Although I’ve been administering (to) a Joomla site for a while now, I recently had the opportunity to install Joomla from scratch for the first time. The process was remarkably smooth, and with a little help from friends around the web it was done in no time at all. And surely one of the keys to the simplicity of the installation was this: After untarring the distribution files, the next step is to fire up a browser and load the URL of the installation directory, which shows the first page of the Joomla installation process. The page is essentially a test report; in my case it was mostly green, with a couple of red markers that showed things I needed to fix before installation could proceed.
This is rather cool – test-driven installation – and it’s becoming more common these days (I saw the same thing when I installed MovableType for this blog). The page tells me what the software expects from its environment, and also where I currently fail to meet those expectations. Neat. In the Joomla case I had test failures telling me that some files weren’t writeable, and that I had no MySql support in PHP. I fixed those and refreshed the page – green! Onto the next page in the Joomla installation sequence, and the installation worked fine.

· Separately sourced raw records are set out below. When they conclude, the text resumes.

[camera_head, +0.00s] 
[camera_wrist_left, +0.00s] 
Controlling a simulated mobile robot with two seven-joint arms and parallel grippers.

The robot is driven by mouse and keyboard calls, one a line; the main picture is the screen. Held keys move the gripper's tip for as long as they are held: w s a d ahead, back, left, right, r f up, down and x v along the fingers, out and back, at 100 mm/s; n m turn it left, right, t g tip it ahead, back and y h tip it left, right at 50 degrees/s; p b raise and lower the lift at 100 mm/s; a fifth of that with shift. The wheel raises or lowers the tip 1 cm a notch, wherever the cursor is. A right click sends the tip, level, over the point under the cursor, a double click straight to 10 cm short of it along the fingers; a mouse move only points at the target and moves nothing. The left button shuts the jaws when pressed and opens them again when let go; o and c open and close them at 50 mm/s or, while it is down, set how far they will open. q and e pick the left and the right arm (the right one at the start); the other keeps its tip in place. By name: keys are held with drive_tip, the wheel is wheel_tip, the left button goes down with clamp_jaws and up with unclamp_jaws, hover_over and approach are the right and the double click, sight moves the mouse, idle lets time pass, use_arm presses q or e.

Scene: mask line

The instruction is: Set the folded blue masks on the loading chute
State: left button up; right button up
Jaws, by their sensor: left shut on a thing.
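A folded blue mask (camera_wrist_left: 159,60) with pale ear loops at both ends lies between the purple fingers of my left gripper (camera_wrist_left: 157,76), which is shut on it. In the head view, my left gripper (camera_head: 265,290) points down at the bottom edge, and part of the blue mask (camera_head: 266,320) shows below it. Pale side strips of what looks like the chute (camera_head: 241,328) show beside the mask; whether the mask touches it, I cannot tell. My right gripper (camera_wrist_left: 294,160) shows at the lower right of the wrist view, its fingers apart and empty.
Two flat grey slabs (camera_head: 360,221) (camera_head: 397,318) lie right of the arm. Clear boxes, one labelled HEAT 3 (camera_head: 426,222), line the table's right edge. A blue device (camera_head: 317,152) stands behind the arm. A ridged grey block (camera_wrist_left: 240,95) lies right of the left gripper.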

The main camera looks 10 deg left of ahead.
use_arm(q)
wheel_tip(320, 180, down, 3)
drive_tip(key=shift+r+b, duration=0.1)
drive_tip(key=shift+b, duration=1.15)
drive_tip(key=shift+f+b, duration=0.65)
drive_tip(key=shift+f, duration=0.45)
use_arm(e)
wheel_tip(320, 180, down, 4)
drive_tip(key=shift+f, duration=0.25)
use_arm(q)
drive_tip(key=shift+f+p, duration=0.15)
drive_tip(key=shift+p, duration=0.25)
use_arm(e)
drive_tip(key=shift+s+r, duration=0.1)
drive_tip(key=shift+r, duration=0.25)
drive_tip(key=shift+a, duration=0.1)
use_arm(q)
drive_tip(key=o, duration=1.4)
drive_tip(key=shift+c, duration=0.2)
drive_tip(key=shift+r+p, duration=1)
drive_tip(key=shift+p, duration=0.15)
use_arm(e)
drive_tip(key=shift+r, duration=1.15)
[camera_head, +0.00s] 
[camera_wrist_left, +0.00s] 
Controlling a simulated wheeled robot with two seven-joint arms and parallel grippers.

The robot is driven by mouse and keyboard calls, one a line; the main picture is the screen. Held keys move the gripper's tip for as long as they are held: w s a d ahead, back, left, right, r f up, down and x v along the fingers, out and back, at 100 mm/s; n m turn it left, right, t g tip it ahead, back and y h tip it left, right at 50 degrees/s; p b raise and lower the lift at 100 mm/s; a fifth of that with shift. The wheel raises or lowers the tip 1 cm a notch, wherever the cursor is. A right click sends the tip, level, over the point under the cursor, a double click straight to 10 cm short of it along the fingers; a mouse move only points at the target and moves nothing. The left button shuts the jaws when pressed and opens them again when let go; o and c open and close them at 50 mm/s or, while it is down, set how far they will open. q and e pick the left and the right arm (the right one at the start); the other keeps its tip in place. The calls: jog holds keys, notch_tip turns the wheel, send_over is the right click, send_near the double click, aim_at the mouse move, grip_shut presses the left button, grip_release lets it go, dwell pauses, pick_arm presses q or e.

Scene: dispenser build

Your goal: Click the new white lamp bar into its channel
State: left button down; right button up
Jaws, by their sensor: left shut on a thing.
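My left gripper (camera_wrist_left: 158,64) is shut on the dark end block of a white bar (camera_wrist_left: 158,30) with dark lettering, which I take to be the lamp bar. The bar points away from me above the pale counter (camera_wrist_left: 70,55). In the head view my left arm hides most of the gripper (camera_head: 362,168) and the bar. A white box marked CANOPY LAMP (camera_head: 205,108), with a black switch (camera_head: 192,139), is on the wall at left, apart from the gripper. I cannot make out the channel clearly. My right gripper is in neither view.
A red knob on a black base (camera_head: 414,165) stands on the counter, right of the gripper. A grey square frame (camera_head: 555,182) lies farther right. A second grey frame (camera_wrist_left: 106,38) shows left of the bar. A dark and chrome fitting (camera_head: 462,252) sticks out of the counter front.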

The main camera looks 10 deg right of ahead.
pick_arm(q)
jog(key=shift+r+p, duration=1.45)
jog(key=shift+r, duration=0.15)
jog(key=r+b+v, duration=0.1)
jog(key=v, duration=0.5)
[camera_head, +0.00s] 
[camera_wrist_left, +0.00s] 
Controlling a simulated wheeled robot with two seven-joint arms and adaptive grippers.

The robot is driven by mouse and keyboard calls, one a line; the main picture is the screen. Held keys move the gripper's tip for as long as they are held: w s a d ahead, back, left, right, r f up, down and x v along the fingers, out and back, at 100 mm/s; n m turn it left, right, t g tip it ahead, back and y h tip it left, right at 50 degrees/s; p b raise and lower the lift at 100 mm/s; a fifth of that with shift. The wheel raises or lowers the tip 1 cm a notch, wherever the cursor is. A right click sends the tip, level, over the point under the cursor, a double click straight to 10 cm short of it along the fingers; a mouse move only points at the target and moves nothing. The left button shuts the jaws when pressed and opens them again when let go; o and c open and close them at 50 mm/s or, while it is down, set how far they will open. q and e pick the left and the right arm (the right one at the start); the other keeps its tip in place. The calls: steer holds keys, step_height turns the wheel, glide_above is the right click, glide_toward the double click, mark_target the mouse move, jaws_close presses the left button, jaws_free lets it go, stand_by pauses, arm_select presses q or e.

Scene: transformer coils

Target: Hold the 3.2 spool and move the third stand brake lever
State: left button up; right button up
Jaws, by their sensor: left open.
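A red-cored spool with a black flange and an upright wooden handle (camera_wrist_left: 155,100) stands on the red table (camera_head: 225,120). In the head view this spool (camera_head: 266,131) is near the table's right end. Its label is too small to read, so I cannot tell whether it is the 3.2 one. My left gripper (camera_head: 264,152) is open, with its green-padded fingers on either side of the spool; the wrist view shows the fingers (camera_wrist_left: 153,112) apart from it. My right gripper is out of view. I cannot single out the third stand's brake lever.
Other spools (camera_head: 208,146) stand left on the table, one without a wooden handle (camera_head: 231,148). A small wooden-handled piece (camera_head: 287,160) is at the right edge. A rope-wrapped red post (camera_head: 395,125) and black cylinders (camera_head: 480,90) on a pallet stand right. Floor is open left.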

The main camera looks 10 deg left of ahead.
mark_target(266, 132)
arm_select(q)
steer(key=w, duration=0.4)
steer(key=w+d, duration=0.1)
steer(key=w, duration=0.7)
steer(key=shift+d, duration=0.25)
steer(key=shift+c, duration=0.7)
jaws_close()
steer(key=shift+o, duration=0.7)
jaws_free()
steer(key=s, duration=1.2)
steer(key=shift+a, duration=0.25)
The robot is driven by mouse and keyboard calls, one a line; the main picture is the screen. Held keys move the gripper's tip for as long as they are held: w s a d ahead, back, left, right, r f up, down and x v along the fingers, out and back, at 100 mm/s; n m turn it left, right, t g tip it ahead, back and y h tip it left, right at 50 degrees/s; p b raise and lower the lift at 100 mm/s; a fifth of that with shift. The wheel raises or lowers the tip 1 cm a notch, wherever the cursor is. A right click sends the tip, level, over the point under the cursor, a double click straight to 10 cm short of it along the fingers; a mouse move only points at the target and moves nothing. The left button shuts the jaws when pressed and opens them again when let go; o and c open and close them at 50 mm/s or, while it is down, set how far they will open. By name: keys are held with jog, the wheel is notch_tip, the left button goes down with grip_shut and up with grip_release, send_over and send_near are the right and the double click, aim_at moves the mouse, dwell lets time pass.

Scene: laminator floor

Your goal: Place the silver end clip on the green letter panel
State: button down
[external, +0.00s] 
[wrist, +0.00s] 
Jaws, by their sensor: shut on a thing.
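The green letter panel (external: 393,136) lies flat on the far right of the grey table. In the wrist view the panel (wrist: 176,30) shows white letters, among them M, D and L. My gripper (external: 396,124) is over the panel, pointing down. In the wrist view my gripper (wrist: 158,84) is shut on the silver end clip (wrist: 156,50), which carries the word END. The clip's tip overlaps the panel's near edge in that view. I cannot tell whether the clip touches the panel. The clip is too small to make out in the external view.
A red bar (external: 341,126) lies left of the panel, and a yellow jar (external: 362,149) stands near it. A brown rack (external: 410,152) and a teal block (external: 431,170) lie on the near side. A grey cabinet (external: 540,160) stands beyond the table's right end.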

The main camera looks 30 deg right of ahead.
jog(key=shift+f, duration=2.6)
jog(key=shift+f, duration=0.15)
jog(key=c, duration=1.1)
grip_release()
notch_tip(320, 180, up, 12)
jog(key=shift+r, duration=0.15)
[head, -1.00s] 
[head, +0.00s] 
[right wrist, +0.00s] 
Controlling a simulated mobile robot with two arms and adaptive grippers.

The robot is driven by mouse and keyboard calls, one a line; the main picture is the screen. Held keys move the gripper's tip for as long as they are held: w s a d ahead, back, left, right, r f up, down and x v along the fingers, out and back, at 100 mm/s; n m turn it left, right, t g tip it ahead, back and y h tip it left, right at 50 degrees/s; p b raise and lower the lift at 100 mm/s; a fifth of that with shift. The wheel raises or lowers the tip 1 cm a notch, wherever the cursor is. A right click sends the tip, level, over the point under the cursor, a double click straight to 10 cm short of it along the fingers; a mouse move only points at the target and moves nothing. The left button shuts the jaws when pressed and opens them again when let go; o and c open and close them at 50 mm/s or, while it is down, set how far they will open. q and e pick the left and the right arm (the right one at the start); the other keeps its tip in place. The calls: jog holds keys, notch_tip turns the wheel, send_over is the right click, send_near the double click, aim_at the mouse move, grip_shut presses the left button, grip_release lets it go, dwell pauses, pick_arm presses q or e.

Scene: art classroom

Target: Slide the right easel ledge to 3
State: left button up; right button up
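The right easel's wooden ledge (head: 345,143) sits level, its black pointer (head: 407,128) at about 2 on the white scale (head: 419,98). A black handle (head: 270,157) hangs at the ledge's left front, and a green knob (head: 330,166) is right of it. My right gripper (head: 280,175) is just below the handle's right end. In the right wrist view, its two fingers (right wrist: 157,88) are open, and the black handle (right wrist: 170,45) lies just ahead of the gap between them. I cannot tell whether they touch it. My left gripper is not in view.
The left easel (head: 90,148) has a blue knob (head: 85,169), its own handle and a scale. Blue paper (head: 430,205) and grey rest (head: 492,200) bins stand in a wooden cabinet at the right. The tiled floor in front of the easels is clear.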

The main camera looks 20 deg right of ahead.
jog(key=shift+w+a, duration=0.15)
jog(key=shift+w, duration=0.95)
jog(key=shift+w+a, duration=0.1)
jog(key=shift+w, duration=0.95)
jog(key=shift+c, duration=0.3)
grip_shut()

As an aside, this is one case of a genuinely test-driven process. The distributed package is shrink-wrapped, intended to be installed many times under varying conditions, and the tests are a kind of poke-yoke. Their aim is to ensure that the upstream process (preparing your environment) is completed correctly without passing errors on to the later step. (Contrast this with the example-driven processes we use in “test-driven development”. Here we create sample situations in order to assist – and constrain – the design of something new, during a process that essentially occurs only once.)